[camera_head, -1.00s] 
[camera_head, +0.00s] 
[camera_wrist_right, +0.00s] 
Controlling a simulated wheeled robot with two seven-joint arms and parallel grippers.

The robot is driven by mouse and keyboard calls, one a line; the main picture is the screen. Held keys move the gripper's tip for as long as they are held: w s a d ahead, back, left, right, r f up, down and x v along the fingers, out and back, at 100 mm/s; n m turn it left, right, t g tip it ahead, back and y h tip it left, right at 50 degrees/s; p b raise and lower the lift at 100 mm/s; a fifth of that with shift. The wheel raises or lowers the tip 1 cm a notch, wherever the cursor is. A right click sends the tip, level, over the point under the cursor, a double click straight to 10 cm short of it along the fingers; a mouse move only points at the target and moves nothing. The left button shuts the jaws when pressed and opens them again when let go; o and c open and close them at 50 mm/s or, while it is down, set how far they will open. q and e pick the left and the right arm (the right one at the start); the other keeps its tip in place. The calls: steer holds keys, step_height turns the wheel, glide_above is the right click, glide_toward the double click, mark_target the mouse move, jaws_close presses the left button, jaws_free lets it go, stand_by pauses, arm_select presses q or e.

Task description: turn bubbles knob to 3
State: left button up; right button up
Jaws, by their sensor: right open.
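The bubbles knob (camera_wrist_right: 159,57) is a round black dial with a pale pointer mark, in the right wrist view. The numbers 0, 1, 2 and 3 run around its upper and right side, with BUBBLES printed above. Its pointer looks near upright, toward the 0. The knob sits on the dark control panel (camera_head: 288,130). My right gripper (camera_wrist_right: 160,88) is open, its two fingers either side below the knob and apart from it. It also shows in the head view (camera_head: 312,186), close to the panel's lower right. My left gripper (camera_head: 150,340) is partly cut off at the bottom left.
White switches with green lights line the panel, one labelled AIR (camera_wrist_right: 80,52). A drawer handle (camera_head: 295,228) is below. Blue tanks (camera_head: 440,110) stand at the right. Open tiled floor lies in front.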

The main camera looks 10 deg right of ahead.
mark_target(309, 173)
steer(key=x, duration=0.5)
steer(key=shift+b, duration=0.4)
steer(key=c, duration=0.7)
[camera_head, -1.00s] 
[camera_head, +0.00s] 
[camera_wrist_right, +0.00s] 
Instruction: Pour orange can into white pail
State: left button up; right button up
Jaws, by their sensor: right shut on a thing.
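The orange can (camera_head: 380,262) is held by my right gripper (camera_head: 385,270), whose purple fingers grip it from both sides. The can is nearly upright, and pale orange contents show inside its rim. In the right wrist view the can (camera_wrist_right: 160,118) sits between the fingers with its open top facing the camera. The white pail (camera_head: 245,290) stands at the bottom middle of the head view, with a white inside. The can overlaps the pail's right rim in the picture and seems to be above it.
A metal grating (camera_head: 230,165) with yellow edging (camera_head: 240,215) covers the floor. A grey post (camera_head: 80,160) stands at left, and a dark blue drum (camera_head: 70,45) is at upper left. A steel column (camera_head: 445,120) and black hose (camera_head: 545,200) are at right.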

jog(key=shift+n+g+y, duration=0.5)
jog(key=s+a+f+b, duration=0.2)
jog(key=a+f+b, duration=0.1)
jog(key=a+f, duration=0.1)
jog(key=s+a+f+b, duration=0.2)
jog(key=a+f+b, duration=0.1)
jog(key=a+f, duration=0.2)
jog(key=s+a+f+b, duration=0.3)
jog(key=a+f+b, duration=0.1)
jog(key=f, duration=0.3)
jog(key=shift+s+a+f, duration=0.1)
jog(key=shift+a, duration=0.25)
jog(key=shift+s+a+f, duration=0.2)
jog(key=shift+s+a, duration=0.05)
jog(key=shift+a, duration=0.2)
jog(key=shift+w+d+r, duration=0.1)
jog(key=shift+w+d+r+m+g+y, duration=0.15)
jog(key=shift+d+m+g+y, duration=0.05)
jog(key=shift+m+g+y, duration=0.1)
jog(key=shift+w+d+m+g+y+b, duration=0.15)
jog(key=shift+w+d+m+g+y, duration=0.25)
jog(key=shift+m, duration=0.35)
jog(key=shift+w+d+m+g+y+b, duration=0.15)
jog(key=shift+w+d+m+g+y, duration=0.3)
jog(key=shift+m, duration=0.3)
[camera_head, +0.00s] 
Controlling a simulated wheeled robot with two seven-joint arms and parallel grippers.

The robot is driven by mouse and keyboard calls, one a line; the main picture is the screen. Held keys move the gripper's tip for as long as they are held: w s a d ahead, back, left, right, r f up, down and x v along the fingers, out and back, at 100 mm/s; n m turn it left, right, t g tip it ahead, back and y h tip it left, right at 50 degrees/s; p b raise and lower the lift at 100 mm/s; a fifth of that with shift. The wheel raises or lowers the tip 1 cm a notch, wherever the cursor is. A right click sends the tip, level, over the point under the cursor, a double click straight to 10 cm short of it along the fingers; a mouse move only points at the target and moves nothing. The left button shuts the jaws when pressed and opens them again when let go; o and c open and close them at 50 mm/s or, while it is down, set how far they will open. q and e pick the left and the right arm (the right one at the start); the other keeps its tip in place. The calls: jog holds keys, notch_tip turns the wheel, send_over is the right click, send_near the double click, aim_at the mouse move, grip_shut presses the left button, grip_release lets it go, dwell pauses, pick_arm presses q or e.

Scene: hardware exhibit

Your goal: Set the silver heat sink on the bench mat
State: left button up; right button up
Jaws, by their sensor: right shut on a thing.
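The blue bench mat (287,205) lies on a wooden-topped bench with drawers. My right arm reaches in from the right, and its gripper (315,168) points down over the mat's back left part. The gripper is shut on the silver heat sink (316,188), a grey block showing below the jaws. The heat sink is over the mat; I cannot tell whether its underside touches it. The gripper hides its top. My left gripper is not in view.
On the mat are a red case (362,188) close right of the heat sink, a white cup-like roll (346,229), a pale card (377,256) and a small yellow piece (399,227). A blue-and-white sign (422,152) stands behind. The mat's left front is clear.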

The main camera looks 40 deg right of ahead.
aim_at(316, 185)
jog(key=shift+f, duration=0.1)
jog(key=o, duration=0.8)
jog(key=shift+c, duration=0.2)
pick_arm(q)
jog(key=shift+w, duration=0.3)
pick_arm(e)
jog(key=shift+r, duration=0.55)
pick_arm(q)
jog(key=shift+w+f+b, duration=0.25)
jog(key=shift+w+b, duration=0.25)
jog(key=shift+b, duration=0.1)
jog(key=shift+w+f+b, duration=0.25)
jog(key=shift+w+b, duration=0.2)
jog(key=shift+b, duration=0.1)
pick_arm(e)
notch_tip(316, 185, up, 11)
━━━━━━━━━━
Directions for this task ▸
Each line above must be printed exactly as it appears.

The reply ▸
[camera_head, -1.00s] 
[camera_head, +0.00s] 
[camera_wrist_right, +0.00s] 
Controlling a simulated wheeled robot with two seven-joint arms and parallel grippers.

The robot is driven by mouse and keyboard calls, one a line; the main picture is the screen. Held keys move the gripper's tip for as long as they are held: w s a d ahead, back, left, right, r f up, down and x v along the fingers, out and back, at 100 mm/s; n m turn it left, right, t g tip it ahead, back and y h tip it left, right at 50 degrees/s; p b raise and lower the lift at 100 mm/s; a fifth of that with shift. The wheel raises or lowers the tip 1 cm a notch, wherever the cursor is. A right click sends the tip, level, over the point under the cursor, a double click straight to 10 cm short of it along the fingers; a mouse move only points at the target and moves nothing. The left button shuts the jaws when pressed and opens them again when let go; o and c open and close them at 50 mm/s or, while it is down, set how far they will open. q and e pick the left and the right arm (the right one at the start); the other keeps its tip in place. The calls: steer holds keys, step_height turns the wheel, glide_above is the right click, glide_toward the double click, mark_target the mouse move, jaws_close presses the left button, jaws_free lets it go, stand_by pauses, arm_select presses q or e.

Task description: turn bubbles knob to 3
State: left button up; right button up
Jaws, by their sensor: right open.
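The bubbles knob (camera_wrist_right: 159,57) is a round black dial with a pale pointer mark, in the right wrist view. The numbers 0, 1, 2 and 3 run around its upper and right side, with BUBBLES printed above. Its pointer looks near upright, toward the 0. The knob sits on the dark control panel (camera_head: 288,130). My right gripper (camera_wrist_right: 160,88) is open, its two fingers either side below the knob and apart from it. It also shows in the head view (camera_head: 312,186), close to the panel's lower right. My left gripper (camera_head: 150,340) is partly cut off at the bottom left.
White switches with green lights line the panel, one labelled AIR (camera_wrist_right: 80,52). A drawer handle (camera_head: 295,228) is below. Blue tanks (camera_head: 440,110) stand at the right. Open tiled floor lies in front.

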The main camera looks 10 deg right of ahead.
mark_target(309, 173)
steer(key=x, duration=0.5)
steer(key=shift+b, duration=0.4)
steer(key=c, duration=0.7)
[camera_head, -1.00s] 
[camera_head, +0.00s] 
[camera_wrist_right, +0.00s] 
Instruction: Pour orange can into white pail
State: left button up; right button up
Jaws, by their sensor: right shut on a thing.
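The orange can (camera_head: 380,262) is held by my right gripper (camera_head: 385,270), whose purple fingers grip it from both sides. The can is nearly upright, and pale orange contents show inside its rim. In the right wrist view the can (camera_wrist_right: 160,118) sits between the fingers with its open top facing the camera. The white pail (camera_head: 245,290) stands at the bottom middle of the head view, with a white inside. The can overlaps the pail's right rim in the picture and seems to be above it.
A metal grating (camera_head: 230,165) with yellow edging (camera_head: 240,215) covers the floor. A grey post (camera_head: 80,160) stands at left, and a dark blue drum (camera_head: 70,45) is at upper left. A steel column (camera_head: 445,120) and black hose (camera_head: 545,200) are at right.

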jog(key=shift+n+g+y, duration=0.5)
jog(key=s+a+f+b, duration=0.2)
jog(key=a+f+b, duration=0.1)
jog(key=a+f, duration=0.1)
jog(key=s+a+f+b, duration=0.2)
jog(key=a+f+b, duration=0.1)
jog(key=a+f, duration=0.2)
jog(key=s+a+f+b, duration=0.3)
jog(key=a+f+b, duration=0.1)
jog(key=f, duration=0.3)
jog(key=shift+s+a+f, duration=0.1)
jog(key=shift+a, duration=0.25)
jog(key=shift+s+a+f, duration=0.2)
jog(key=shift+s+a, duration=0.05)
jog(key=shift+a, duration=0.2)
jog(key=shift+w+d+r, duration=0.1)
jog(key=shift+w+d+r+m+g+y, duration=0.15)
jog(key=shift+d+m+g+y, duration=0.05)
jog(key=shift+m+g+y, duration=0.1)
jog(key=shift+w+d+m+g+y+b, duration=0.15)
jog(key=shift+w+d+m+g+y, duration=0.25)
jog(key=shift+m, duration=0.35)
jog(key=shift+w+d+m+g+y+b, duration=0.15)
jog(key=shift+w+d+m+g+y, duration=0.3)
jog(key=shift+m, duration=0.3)
[camera_head, +0.00s] 
Controlling a simulated wheeled robot with two seven-joint arms and parallel grippers.

The robot is driven by mouse and keyboard calls, one a line; the main picture is the screen. Held keys move the gripper's tip for as long as they are held: w s a d ahead, back, left, right, r f up, down and x v along the fingers, out and back, at 100 mm/s; n m turn it left, right, t g tip it ahead, back and y h tip it left, right at 50 degrees/s; p b raise and lower the lift at 100 mm/s; a fifth of that with shift. The wheel raises or lowers the tip 1 cm a notch, wherever the cursor is. A right click sends the tip, level, over the point under the cursor, a double click straight to 10 cm short of it along the fingers; a mouse move only points at the target and moves nothing. The left button shuts the jaws when pressed and opens them again when let go; o and c open and close them at 50 mm/s or, while it is down, set how far they will open. q and e pick the left and the right arm (the right one at the start); the other keeps its tip in place. The calls: jog holds keys, notch_tip turns the wheel, send_over is the right click, send_near the double click, aim_at the mouse move, grip_shut presses the left button, grip_release lets it go, dwell pauses, pick_arm presses q or e.

Scene: hardware exhibit

Your goal: Set the silver heat sink on the bench mat
State: left button up; right button up
Jaws, by their sensor: right shut on a thing.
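The blue bench mat (287,205) lies on a wooden-topped bench with drawers. My right arm reaches in from the right, and its gripper (315,168) points down over the mat's back left part. The gripper is shut on the silver heat sink (316,188), a grey block showing below the jaws. The heat sink is over the mat; I cannot tell whether its underside touches it. The gripper hides its top. My left gripper is not in view.
On the mat are a red case (362,188) close right of the heat sink, a white cup-like roll (346,229), a pale card (377,256) and a small yellow piece (399,227). A blue-and-white sign (422,152) stands behind. The mat's left front is clear.

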The main camera looks 40 deg right of ahead.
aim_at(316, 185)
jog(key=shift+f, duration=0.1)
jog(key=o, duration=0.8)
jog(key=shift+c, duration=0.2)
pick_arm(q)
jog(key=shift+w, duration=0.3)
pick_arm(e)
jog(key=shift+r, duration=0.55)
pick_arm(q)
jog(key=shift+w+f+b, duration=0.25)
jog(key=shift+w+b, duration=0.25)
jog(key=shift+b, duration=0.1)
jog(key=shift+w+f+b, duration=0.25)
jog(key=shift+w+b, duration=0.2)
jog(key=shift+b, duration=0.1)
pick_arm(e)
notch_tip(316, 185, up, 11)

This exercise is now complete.